Bug #41190
closedosd: pg stuck in waitactingchange when new acting set doesn't change
0%
Description
In pg GetLog state,when process choose_acting, if want not equal acting, it will request pg_temp from mon,and then post an event NeedActingChange.
before transit to WaitActingchange, pg state will exit from getlog->peering->primary,and then enter Started/Primary/Peering/WaitActingChange.
but in exit Primary state,pg->want_acting will be cleared,So when in WaitActingChange wait AdvMap evt,the empty want_acting will lead pg cycle in this state.
thus, pg state will be out of this state until new acting is not equal now and restart peering.
Problem Description:
epoch 90: want_acting is[9, 8, 3], pg acting is[9 8],it would request a pg_temp [9,8,3] from mon. and it would post an NeedActingChange event.
epoch 91: osd.3 is down in osdmap;now the new acting will be [9,8].but when in state WaitActingChange resolve ActMap, in the log,pg->want_acting is empty,
it will stuck in this state until pg's acting set different from now.
Files
Updated by qiuzhang chen over 4 years ago
pull request:OSD/PG: Fix pg stuck in waitactingchange #29580
Updated by qiuzhang chen over 4 years ago
PR: https://tracker.ceph.com/issues/40117 may have the same problem
Updated by qiuzhang chen over 4 years ago
Updated by qiuzhang chen over 4 years ago
- File problem_log.tar.gz problem_log.tar.gz added
the original log was too large,i filter the problem pg,please check it is enough to annalyze the problem.

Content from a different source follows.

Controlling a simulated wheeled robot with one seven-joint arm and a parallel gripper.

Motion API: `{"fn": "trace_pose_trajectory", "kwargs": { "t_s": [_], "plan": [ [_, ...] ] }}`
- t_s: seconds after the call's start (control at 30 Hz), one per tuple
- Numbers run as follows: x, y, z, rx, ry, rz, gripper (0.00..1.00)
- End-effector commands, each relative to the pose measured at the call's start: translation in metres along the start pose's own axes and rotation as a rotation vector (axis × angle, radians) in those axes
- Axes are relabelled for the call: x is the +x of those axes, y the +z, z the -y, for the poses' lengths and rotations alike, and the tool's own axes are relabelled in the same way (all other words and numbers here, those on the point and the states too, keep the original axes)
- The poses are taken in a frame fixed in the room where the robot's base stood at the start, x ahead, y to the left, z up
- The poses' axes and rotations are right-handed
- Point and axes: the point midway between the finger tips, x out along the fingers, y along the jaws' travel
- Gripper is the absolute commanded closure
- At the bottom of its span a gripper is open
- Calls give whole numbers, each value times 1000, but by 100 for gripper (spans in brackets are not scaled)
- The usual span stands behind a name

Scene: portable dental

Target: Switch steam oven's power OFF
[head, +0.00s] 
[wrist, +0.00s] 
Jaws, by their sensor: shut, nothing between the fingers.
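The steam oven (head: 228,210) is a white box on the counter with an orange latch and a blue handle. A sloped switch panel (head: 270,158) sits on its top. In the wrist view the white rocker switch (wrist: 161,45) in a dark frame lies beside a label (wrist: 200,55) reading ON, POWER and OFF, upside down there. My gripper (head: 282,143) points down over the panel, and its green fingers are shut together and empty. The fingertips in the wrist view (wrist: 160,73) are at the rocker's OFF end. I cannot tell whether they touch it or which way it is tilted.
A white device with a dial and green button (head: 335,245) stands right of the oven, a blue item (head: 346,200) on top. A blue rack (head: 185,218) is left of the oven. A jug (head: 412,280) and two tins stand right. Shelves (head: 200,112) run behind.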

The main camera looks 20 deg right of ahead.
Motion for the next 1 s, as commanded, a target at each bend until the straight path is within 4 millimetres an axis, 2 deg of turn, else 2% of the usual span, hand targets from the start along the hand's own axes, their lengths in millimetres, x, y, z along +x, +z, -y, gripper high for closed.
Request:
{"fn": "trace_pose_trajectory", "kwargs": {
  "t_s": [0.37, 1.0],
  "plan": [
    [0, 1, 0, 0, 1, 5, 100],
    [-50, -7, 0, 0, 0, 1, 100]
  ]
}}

Updated by Patrick Donnelly over 4 years ago
- Tracker changed from Fix to Bug
- Project changed from Ceph to RADOS
- Subject changed from pg stuck in waitactingchange when new acting set doesn't change to osd: pg stuck in waitactingchange when new acting set doesn't change
- Category deleted (
OSD) - Status changed from New to Fix Under Review
- Target version changed from v12.2.13 to v15.0.0
- Start date deleted (
08/09/2019) - Backport set to nautilus,mimic,luminous
- Regression set to No
- Severity set to 3 - minor
- Pull request ID set to 29669
- Affected Versions deleted (
v12.2.1) - ceph-qa-suite deleted (
rgw) - Component(RADOS) OSD added
Updated by Neha Ojha over 4 years ago
- Related to Bug #40117: PG stuck in WaitActingChange added
Updated by Neha Ojha almost 4 years ago
- Status changed from Fix Under Review to Pending Backport
Updated by Nathan Cutler almost 4 years ago
- Copied to Backport #45890: nautilus: osd: pg stuck in waitactingchange when new acting set doesn't change added
Updated by Nathan Cutler almost 4 years ago
- Copied to Backport #45891: luminous: osd: pg stuck in waitactingchange when new acting set doesn't change added
Updated by Nathan Cutler almost 4 years ago
- Copied to Backport #45892: mimic: osd: pg stuck in waitactingchange when new acting set doesn't change added
Updated by Nathan Cutler about 3 years ago
- Status changed from Pending Backport to Resolved
While running with --resolve-parent, the script "backport-create-issue" noticed that all backports of this issue are in status "Resolved" or "Rejected".